*Requirement*:
Nothing but the lines from the top of the data to the line holding "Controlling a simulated" should be printed, word for word and both ends included; leave the pictures out.
Begin Dataset content
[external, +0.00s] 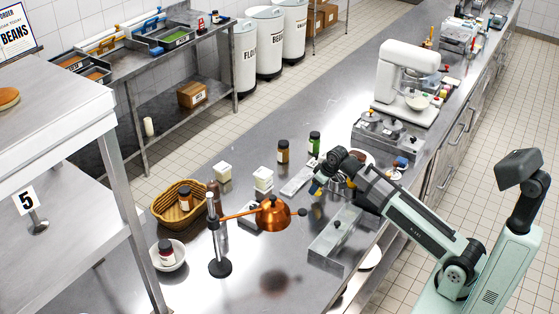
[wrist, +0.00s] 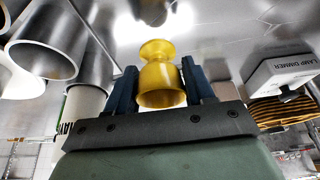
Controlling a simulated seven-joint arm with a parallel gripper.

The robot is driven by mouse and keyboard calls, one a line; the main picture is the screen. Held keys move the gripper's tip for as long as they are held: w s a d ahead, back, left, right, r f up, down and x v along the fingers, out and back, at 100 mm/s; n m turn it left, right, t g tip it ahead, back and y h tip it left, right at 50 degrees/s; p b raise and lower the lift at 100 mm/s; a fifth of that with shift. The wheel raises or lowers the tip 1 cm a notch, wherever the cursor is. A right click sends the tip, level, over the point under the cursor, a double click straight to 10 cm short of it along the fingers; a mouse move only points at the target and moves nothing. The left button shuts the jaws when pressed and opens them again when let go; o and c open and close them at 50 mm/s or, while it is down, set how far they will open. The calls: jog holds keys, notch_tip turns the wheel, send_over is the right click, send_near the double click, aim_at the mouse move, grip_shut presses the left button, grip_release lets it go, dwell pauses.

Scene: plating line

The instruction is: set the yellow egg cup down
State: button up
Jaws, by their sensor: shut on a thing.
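The yellow egg cup (wrist: 161,80) is between the two dark blue fingers of my gripper (wrist: 161,86) in the wrist view. The fingers are shut on it, one on each side. Its wide bowl is toward my palm and its narrower foot points away. In the external view my gripper (external: 320,187) is over the steel counter (external: 240,150), right of the copper lamp. The cup is small and mostly hidden there. I cannot tell whether the cup touches the counter.
A copper heat lamp (external: 272,214) stands close left of my gripper. A lidded clear bin (external: 333,240) is in front. Jars (external: 283,152) and white tubs (external: 263,178) stand behind and left. Metal cylinders (wrist: 50,45) and a lamp dimmer box (wrist: 282,70) flank the wrist view.

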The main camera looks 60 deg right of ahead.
End Dataset content
*Answer below*:
[external, +0.00s] 
[wrist, +0.00s] 
Controlling a simulated seven-joint arm with a parallel gripper.

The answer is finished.